Directions:
Only the lines starting at the one that contains "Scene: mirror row" and running to the end should be repeated, exactly as written.

-- start Supplied material --

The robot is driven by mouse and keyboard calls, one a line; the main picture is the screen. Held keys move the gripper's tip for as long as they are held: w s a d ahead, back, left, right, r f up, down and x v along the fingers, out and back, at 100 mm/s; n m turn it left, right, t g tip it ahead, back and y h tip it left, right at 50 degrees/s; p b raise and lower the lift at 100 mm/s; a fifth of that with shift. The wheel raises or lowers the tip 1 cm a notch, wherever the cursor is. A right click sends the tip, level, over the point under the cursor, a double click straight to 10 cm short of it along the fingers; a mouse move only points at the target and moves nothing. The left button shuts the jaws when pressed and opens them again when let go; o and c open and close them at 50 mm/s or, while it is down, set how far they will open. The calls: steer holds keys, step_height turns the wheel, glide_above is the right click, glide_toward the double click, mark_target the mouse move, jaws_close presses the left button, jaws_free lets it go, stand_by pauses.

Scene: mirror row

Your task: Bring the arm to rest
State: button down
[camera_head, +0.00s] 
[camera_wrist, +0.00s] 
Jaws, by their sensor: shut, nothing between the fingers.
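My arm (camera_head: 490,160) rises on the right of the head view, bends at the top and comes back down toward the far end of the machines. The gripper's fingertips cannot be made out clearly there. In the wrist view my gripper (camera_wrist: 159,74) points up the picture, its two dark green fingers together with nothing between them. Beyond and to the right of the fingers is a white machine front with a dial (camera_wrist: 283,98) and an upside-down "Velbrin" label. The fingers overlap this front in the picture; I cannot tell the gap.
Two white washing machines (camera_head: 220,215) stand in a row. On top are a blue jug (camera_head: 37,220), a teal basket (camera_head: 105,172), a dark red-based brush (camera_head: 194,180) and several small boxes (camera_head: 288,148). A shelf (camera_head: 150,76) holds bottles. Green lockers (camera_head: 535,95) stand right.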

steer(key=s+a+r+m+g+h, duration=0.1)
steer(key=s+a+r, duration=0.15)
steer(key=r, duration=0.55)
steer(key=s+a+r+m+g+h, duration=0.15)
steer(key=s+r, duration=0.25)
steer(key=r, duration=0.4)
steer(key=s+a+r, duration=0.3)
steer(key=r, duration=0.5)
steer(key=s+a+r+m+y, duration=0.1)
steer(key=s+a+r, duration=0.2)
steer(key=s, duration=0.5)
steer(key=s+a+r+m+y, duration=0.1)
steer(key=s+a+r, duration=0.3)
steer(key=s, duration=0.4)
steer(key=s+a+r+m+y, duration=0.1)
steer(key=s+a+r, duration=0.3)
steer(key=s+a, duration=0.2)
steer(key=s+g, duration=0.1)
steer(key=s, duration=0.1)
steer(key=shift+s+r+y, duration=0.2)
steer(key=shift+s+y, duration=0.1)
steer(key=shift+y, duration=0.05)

-- end Supplied material --

Response to the exercise:
Scene: mirror row

Your task: Bring the arm to rest
State: button down
[camera_head, +0.00s] 
[camera_wrist, +0.00s] 
Jaws, by their sensor: shut, nothing between the fingers.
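My arm (camera_head: 490,160) rises on the right of the head view, bends at the top and comes back down toward the far end of the machines. The gripper's fingertips cannot be made out clearly there. In the wrist view my gripper (camera_wrist: 159,74) points up the picture, its two dark green fingers together with nothing between them. Beyond and to the right of the fingers is a white machine front with a dial (camera_wrist: 283,98) and an upside-down "Velbrin" label. The fingers overlap this front in the picture; I cannot tell the gap.
Two white washing machines (camera_head: 220,215) stand in a row. On top are a blue jug (camera_head: 37,220), a teal basket (camera_head: 105,172), a dark red-based brush (camera_head: 194,180) and several small boxes (camera_head: 288,148). A shelf (camera_head: 150,76) holds bottles. Green lockers (camera_head: 535,95) stand right.

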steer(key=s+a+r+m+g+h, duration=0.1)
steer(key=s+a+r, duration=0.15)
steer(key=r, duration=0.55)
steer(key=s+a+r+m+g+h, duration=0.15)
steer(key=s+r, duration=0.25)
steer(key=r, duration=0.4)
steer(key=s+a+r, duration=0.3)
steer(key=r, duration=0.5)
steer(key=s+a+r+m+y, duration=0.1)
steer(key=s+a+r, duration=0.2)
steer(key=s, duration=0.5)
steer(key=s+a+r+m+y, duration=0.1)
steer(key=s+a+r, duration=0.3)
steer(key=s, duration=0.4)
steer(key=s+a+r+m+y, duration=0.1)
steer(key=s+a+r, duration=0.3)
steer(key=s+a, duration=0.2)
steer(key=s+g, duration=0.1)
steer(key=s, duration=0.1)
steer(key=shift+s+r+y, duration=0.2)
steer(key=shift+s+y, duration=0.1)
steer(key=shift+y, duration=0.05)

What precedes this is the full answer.